I am not saying that you should. Each of us makes his own compromises
between authenticity and other things of value.

I am arguing against viewing it as something that is "not practical in the
current Middle Ages" as opposed to something that you have not yet figured
out a practical way of doing. The problem with ruling things out is that
you stop trying to figure out how to do them.

Consider this case. If instead of treating events without modern drinks as
out of the question you think of it as a desirable objective that you have
not yet figured out a practical way of achieving, the obvious next step is
to look for period substitutes.
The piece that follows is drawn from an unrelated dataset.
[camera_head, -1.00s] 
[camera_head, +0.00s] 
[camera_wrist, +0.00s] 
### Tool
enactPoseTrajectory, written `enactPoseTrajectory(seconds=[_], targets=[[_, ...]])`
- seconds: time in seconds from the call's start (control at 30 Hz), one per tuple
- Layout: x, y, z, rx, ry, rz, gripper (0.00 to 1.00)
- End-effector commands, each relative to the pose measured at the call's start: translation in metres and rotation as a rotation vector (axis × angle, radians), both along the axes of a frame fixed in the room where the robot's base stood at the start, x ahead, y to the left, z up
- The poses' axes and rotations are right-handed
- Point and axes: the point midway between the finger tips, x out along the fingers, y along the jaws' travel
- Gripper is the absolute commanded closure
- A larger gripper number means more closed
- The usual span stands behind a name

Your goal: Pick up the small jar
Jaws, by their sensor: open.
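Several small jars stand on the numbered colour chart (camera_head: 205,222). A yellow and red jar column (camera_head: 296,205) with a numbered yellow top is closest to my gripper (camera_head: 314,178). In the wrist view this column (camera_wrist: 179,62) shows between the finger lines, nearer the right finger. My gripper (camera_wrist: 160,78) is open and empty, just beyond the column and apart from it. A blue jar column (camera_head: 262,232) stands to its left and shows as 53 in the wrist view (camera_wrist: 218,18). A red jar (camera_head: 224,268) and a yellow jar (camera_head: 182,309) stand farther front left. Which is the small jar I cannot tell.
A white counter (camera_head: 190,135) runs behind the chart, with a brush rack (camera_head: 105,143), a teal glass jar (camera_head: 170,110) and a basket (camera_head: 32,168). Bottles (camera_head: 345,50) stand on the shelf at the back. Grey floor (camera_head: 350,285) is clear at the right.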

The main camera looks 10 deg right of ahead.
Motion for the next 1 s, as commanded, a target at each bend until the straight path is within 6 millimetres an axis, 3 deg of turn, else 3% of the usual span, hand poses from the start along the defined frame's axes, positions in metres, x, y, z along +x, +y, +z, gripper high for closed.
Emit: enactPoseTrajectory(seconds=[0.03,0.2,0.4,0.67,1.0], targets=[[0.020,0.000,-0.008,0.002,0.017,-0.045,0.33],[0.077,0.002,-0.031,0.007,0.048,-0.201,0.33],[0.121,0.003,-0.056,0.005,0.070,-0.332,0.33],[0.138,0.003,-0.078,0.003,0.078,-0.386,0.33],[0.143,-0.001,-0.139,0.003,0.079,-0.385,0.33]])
There are, after all, period hot drinks.
You could experiment with offering your people some of them in addition to
their coffee and tea. If you're lucky, you eventually find substitutes that
they like and can drop the modern drinks. If you aren't lucky, you have
still learned something interesting about medieval drinks and life.

An example of just this pattern is sekanjabin, which has now become a  well
established element of SCA culture in many areas. I started pushing it
because I wanted a period substitute for iced tea. Hardened leather, as an
(I think) increasingly popular substitute for Kydex, is another.